We chop the parsnip up into fine strips, and then coat them in a little bit of tallow or coconut oil, before popping them into a super hot oven until crispy.
Sometimes, it can be nice to slice some carrot to the same size, and pop them in too, for a bit more colour.
We usually sprinkle them with Himalayan Salt, combined with dulse. These can be purchased from your health food shop separately, or combined together to make a "Seaweed Salt" to really give you a great vitamin and mineral boost, with this delicious snack. These are so easy to prepare, are packed with potassium as well as being high in dietary fibre. Parsnips are high in vitamin C, niacin (vitamin B3) and also provide some folate.
Some interesting info for you to digest, while you are enjoying your chips and enjoying the inviting, warm, home-cooked parsnip aroma that wafts through your kitchen:
Parsnips were actually used as a sweetner before the arrival of cane sugar in the United States in the nineteenth century, and can be considered to have a high GI (100g contains 240kJ).
Parsnips originated in ancient Europe, and were used mainly as fodder, especially for pigs. Still today, parsnips are prized food for pigs in Parma, Italy - where the pigs end up as delicious Parma ham.

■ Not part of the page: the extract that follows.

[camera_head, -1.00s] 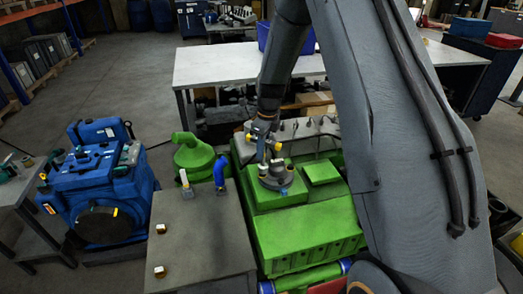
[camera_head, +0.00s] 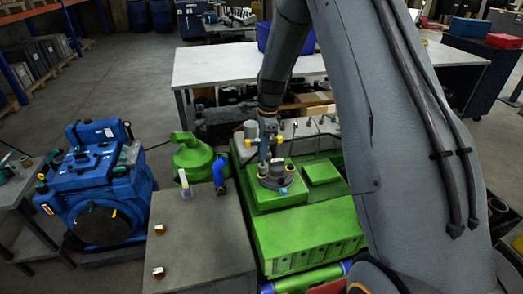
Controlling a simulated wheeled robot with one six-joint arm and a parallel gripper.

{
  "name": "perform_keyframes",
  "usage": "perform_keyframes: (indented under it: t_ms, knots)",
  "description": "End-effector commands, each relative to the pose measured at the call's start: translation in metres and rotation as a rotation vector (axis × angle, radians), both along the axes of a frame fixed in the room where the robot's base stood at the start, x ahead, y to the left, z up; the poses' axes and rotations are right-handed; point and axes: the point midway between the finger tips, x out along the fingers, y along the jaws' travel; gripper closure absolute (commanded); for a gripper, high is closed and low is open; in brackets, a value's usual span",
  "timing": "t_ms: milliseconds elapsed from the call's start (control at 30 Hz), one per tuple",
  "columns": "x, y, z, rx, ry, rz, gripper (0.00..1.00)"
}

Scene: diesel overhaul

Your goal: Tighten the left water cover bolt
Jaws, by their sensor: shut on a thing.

Unlike normal sea salt, the crystal salt from the Himalayan foothills, which is uncontaminated by environmental factors, is renowned for its consistent composition and purity. It has been regularly tested to consistently contain all the major components of 84 mineral and trace elements.
Dulse contains vitamins A, B1, B2, B3, B6, B12, C and E as well as iodine, iron, calcium, potassium, magnesium, chromium, zinc and all the trace elements required by the human body.